Ottoman_Sultan_selim_III_1789

Sultan Selim III holding an audience in front of the Gate of Felicity in the Second Courtyard.

I consider myself a pretty open-minded guy, but I’ll admit to relishing certain prejudices, at least when it comes to my choice of reading material. I’ll defend these to an extent. For example, I’d never go anywhere near those awful Bill O’Reilly “Killing” books (Killing Jesus, Killing Lincoln, etc.), which by the way have sunk so low as to somehow justify the latest installment, Killing Reagan, dealing with only an attempted assassination. Between those and Sue Grafton ditching the A Is for . . ., B Is for . . . formula and titling her latest book simply X, it’s getting more and more disheartening to read the New York Times Bestseller List, which, granted, I probably would be better off not doing anyway. But as I was saying: prejudice. We’ve all got certain preformed judgments that are useful in steering us away from less savory printed matter. If only for our sanity’s sake, these judgments aren’t such a bad thing.

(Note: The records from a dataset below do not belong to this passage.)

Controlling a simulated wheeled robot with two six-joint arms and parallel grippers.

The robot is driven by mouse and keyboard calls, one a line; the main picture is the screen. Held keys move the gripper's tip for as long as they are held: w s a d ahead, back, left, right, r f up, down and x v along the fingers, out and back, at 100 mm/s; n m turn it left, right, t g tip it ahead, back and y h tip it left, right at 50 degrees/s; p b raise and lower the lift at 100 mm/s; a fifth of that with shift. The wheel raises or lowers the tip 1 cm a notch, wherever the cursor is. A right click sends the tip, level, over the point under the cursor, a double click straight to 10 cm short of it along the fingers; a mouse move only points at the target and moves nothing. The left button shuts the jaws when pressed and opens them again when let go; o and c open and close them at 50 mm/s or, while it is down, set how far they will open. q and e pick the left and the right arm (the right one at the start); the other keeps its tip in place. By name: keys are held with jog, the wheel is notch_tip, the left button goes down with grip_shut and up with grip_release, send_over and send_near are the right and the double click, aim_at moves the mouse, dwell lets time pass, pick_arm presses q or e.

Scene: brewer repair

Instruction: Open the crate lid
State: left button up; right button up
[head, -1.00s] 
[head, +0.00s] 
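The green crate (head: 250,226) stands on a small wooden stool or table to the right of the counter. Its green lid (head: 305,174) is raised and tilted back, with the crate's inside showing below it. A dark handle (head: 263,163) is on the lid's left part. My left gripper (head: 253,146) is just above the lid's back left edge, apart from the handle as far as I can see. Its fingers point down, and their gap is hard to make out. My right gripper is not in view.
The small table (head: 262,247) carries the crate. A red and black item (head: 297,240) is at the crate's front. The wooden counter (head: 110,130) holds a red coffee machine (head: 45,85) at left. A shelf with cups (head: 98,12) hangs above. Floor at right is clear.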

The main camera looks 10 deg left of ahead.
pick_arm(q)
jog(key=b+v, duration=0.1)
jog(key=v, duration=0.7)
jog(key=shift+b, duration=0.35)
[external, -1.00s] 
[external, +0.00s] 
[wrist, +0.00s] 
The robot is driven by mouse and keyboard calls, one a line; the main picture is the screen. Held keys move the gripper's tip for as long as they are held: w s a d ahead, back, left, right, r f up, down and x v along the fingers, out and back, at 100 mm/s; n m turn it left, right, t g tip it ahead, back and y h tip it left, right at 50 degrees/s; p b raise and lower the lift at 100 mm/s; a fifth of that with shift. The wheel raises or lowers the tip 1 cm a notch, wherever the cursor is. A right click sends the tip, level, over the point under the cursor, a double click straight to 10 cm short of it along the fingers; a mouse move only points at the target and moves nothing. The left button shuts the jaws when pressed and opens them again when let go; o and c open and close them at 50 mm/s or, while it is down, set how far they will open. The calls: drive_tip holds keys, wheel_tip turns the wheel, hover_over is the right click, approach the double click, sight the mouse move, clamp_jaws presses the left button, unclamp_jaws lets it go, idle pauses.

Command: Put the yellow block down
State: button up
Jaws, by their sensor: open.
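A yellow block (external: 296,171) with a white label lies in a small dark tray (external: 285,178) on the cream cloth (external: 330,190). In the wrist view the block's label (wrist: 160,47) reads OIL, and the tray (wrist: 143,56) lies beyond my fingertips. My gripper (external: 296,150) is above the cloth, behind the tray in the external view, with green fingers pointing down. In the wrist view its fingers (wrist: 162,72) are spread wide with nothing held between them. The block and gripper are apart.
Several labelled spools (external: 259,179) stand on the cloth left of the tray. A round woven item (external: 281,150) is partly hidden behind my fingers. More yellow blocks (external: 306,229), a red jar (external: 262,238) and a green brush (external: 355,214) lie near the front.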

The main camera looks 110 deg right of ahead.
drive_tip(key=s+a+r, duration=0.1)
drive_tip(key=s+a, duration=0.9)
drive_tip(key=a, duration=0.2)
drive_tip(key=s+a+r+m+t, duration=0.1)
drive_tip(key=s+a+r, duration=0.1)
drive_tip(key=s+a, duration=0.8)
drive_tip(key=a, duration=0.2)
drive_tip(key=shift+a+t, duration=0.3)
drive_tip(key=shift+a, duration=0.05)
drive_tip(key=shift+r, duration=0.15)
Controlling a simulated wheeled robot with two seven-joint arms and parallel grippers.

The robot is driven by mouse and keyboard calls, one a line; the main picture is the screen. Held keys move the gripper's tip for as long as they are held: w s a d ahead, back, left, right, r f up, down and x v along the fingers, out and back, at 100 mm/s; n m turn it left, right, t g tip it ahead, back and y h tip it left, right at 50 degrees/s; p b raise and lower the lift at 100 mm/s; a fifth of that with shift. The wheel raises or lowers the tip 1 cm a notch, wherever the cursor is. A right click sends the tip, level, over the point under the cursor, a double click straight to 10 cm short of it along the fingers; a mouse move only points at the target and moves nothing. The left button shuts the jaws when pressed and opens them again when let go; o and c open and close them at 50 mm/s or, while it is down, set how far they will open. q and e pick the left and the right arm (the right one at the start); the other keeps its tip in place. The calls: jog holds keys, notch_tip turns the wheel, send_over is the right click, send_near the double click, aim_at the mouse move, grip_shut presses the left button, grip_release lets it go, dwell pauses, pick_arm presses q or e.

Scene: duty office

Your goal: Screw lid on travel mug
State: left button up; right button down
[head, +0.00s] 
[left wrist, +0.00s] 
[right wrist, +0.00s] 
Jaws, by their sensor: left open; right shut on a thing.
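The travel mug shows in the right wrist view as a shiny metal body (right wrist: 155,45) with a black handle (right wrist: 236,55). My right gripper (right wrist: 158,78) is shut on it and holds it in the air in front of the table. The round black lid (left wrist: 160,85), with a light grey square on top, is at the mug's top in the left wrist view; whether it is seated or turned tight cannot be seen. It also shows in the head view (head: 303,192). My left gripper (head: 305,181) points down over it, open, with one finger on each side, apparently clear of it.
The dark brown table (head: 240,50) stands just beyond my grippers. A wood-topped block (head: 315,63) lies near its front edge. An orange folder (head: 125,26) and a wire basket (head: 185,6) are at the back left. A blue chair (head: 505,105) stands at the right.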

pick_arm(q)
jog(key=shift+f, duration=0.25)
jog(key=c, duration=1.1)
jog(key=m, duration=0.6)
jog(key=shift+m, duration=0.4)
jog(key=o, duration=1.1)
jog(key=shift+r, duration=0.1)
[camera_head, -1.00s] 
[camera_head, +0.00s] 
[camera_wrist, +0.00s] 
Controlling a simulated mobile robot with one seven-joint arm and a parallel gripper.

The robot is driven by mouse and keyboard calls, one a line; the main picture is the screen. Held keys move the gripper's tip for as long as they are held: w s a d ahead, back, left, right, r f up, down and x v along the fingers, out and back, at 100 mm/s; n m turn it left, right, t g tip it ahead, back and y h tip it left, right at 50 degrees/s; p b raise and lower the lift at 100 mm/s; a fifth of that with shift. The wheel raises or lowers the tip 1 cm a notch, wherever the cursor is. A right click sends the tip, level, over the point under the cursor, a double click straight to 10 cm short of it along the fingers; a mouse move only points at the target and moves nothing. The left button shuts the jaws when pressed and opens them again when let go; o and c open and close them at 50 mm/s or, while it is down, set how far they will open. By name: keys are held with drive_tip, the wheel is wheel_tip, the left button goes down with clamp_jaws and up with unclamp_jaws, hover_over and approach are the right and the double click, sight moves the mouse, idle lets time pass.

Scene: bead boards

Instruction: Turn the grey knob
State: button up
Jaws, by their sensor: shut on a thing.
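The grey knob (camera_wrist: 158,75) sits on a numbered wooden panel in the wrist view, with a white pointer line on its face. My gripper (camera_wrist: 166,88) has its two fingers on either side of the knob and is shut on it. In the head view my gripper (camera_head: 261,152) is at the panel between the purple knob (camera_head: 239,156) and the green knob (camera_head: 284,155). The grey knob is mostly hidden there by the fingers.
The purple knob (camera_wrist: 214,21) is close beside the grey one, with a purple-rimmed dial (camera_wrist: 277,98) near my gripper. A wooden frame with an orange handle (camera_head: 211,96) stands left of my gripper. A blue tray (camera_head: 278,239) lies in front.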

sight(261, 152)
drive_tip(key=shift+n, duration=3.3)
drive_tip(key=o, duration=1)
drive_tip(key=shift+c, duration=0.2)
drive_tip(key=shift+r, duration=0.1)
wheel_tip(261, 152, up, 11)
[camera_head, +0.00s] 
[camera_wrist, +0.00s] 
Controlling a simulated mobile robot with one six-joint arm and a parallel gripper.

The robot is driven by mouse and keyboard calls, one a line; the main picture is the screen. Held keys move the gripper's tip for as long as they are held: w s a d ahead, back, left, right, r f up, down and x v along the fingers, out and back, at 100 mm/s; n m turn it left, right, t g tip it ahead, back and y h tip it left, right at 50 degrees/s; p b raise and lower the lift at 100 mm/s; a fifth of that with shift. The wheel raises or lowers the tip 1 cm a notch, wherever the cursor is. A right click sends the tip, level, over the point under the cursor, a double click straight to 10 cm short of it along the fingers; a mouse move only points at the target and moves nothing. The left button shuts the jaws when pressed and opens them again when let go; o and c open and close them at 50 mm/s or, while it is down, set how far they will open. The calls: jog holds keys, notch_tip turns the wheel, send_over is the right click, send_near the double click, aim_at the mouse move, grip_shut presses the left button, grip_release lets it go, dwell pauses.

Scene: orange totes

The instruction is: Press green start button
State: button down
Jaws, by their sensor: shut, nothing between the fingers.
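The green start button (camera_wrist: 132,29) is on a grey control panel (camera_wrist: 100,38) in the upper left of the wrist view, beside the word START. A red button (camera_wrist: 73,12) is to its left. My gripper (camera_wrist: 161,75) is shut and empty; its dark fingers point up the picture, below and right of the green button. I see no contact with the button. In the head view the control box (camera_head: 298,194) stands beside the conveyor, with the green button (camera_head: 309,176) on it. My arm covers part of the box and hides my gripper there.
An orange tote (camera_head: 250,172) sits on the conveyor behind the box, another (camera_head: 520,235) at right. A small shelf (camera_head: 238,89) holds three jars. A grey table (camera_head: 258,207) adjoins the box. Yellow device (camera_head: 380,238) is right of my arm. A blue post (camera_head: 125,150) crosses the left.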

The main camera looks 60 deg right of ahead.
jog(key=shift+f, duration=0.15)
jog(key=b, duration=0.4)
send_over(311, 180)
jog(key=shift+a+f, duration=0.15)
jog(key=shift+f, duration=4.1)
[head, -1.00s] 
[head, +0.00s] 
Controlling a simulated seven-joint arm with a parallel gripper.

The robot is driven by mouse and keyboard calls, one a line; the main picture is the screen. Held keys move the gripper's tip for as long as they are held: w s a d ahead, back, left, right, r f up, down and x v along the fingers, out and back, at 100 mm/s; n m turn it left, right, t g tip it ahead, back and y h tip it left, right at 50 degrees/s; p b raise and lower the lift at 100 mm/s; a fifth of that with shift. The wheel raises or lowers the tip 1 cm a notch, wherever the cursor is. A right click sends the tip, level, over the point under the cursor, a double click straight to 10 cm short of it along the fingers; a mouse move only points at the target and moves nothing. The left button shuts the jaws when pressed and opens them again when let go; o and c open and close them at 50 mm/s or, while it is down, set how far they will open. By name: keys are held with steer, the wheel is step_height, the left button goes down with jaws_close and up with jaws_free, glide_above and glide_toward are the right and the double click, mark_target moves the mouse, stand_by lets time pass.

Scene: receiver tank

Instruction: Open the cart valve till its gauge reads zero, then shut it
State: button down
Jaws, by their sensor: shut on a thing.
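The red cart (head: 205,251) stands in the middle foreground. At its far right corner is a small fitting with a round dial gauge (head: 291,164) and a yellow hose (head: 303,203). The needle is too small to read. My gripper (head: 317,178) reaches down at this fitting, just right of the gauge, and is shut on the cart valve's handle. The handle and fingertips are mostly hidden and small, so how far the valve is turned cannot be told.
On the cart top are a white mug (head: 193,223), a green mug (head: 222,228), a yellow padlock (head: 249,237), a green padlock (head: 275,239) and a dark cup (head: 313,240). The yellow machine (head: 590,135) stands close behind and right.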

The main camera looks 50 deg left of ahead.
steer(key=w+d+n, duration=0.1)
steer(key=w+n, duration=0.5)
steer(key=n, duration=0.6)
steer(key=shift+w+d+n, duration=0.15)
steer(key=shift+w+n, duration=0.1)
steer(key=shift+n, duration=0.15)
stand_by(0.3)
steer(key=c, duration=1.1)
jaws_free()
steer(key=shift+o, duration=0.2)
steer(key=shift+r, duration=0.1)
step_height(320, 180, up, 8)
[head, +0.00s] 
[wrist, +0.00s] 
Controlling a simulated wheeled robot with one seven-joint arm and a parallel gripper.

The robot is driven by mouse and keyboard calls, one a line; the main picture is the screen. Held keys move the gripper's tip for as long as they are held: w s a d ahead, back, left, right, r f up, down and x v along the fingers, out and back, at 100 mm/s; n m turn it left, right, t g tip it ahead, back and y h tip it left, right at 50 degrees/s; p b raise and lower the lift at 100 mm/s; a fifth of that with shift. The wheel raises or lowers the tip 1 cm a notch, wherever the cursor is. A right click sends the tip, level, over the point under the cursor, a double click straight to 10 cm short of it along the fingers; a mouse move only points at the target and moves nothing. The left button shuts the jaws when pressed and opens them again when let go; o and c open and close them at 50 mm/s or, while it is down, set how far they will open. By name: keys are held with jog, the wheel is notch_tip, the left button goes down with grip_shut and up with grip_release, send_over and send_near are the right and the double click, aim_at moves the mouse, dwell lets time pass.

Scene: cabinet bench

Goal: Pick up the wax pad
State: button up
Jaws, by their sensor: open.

Occasionally, though, I will venture outside of the narrow political and aesthetic confines described by the books and magazines I habitually read and seek out something different. I worry of course that there is something smugly self-reinforcing in this gesture — the occasional open-minded excursion that justifies further prejudice. For the most part, though, I’m motivated by curiosity, and that seems innocuous enough. What’s more, when I seek out an unfamiliar book, I approach it with a heightened level of skepticism, and while I do enjoy the pleasure of considering myself an objective, dispassionate judge of things, I suppose I also hope that I can maintain that skepticism towards more familiar literature as well.

Such were my thoughts as I began reading Francis Fukuyama’s The Origins of Political Order. Fukuyama is still perhaps best known as the author of “The End of History?”, a hugely influential essay for post-USSR neoconservative doctrine in which he argued that, with Communism gone, there would be no ideological alternative to Western-style democracy. Fukuyama publicly broke with neoconservatism soon after the Iraq war began, but it’s a hard mantle to shrug off. I could just be projecting this, but it seems that with The Origins of Political Order, which together with a second volume, Political Order and Political Decay, forms an exhaustive examination of how political institutions developed in different societies and takes in 5,000 years of human history, Fukuyama is trying to further scrub himself clean of any particular ideological taint.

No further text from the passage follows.